Philippe Scoffoni : Milo est ma première bd, mais j’ai beaucoup dessiné ces 15 dernières année, notamment pour le story-board publicitaire. J’ai longtemps cherché un scénario pour m’y mettre, mais n’osant pas démarcher directement les éditeurs, j’ai du attendre d’avoir internet pour trouvé un scénariste avec qui je pourrais m’entendre.
Benoît Rivière, votre bd se passe dans le futur. La présence de ce futur reste cependant assez discrète. Pas de robots à chaque coin de rue, pas de gadgets démentiels, juste une technologie plus poussée. Pourquoi ce choix ?

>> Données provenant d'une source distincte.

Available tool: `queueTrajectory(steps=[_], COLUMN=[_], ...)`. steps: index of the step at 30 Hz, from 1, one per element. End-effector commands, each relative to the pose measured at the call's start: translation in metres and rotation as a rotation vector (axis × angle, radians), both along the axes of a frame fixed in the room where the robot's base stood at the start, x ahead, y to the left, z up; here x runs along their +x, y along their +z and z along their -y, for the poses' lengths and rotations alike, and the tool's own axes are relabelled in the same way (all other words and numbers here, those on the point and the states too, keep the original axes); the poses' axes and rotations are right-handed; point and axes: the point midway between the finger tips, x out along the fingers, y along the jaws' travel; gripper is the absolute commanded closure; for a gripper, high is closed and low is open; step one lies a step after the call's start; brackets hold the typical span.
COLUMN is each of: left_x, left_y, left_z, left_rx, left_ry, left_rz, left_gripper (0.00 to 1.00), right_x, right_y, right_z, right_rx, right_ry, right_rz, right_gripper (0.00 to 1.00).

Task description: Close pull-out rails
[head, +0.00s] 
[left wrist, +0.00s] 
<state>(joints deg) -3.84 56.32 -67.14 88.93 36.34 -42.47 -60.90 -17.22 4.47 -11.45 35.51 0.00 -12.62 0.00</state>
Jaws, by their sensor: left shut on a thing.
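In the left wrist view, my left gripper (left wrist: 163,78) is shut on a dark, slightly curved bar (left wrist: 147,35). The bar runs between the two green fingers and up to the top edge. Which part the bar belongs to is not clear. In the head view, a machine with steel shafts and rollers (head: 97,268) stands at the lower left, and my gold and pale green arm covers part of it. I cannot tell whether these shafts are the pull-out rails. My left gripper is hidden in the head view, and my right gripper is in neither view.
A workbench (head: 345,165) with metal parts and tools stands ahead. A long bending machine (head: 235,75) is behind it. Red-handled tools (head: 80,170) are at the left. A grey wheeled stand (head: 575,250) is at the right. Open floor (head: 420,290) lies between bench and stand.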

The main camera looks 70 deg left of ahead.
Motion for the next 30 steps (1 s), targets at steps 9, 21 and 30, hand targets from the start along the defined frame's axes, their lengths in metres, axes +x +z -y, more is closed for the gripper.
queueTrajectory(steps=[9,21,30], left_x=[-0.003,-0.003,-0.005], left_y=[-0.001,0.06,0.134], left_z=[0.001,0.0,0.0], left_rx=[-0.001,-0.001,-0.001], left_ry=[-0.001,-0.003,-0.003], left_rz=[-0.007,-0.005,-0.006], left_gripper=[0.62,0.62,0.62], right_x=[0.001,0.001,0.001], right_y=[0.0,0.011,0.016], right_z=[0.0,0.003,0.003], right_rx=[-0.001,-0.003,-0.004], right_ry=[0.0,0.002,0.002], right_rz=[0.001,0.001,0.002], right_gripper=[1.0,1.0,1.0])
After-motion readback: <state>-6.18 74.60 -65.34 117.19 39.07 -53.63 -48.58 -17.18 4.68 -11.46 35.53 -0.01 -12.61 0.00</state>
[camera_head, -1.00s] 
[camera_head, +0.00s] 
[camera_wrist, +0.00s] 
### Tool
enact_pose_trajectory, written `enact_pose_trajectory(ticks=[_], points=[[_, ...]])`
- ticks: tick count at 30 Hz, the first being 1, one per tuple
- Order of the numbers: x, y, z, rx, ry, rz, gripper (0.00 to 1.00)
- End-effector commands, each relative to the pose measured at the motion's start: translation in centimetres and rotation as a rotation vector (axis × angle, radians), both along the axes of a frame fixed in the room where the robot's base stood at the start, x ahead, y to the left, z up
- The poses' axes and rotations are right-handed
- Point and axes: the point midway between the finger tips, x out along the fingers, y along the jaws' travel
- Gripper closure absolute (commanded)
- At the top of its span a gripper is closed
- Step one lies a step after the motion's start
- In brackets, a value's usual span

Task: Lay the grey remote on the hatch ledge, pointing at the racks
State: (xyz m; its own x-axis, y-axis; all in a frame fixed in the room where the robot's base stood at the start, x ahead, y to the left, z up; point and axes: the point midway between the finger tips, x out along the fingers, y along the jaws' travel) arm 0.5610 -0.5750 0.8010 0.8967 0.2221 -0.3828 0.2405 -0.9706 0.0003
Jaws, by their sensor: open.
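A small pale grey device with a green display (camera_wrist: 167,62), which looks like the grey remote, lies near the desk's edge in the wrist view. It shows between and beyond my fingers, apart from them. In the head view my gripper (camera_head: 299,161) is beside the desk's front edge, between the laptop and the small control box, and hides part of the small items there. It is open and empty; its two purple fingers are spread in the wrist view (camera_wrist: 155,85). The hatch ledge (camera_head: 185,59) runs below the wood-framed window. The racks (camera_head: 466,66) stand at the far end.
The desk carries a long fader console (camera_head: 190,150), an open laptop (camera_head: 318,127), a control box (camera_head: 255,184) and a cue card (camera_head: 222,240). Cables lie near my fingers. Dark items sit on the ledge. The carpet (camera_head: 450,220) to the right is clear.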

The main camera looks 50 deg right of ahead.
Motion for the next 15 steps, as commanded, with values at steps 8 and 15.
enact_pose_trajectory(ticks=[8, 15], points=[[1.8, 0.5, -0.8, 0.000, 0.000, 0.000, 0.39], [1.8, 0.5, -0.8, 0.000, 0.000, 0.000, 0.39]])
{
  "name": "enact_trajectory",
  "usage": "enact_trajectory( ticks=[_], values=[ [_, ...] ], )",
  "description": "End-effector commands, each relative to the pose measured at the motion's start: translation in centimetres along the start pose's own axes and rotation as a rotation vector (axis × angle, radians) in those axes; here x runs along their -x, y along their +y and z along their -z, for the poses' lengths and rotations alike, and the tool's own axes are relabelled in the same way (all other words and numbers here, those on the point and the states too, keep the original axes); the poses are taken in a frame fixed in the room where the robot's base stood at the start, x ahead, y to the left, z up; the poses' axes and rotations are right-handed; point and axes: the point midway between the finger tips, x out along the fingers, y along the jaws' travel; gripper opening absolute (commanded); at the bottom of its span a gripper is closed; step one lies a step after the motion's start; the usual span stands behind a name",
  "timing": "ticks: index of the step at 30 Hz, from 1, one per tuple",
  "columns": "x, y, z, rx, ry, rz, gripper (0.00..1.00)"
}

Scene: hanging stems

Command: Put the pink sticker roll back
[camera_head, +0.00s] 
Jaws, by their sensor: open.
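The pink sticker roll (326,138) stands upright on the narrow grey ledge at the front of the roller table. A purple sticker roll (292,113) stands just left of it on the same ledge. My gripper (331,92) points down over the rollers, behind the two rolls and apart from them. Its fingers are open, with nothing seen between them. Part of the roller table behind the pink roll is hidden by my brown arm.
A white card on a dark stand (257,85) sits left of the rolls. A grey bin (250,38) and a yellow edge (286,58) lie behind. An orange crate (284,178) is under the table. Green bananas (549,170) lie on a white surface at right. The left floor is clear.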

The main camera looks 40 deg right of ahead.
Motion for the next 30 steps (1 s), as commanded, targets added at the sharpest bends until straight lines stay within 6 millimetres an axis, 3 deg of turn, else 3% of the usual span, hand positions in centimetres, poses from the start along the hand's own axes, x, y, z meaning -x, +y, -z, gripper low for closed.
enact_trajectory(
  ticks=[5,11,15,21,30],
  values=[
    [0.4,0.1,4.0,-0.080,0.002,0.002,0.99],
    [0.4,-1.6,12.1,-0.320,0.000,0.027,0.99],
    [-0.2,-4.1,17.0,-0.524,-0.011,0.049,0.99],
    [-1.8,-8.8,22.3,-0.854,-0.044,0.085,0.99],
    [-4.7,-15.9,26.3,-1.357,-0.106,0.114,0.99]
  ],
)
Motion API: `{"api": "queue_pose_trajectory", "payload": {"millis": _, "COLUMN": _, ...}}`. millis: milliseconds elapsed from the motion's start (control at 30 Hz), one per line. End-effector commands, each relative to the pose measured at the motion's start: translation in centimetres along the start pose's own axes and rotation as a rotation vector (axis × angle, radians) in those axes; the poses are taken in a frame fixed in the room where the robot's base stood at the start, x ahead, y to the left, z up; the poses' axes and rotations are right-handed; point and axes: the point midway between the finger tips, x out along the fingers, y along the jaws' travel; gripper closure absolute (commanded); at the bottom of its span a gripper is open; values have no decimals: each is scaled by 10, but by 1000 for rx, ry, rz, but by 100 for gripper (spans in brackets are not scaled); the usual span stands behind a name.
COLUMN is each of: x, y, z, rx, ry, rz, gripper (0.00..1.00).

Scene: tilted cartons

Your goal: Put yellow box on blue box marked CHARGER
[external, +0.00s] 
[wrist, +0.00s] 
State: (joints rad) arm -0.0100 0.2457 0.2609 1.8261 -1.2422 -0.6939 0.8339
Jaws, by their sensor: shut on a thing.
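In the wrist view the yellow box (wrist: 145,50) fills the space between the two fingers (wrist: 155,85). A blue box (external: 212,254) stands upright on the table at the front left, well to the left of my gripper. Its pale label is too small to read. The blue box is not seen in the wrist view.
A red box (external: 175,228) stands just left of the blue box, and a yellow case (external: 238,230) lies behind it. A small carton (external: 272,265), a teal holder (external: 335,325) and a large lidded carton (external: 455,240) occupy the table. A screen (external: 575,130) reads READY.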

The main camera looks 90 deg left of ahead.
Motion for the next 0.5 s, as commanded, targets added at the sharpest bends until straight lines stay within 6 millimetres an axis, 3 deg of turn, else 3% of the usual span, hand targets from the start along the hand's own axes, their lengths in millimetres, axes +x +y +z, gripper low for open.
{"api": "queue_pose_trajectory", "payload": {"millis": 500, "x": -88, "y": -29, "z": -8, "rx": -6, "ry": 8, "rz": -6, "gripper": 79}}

C’était nécessaire pour expliquer certaines technologies (comme la "mort provisoire", les "dreams and trips"...) qui n’existent pas aujourd’hui à ma connaissance. Et puis, c’est aussi avoir quelques libertés avec la réalité, surtout pour Philippe. Le décalage dans le temps lui permet de ne pas tomber dans l’aspect documentaire, de s’éloigner d’un environnement urbain précis. "Milo" se passe à Los Angeles, la ville du polar par excellence, mais en 2030, ce qui lui épargne le réalisme de la ville telle qu’elle est actuellement.
Philippe Scoffoni, quand on vous demande de dessiner le futur, comment procédez-vous pour le mettre en images ? Quels liens faites-vous avec notre présent ?
Ce qui m’intéressait justement dans ce scénario c’est l’anticipation appliquée à une trame de polar. Il s’agit d’une anticipation légère. Dans 20 ans beaucoup des choses que l’on connaît seront encore là. L’action se passe à Los Angeles. Je me base sur de la documentation photo et je change un peu le design de certains objets et véhicules. Pour ces derniers, je m’inspire essentiellement de concept car. Le côté anticipation reste très discret dans la série.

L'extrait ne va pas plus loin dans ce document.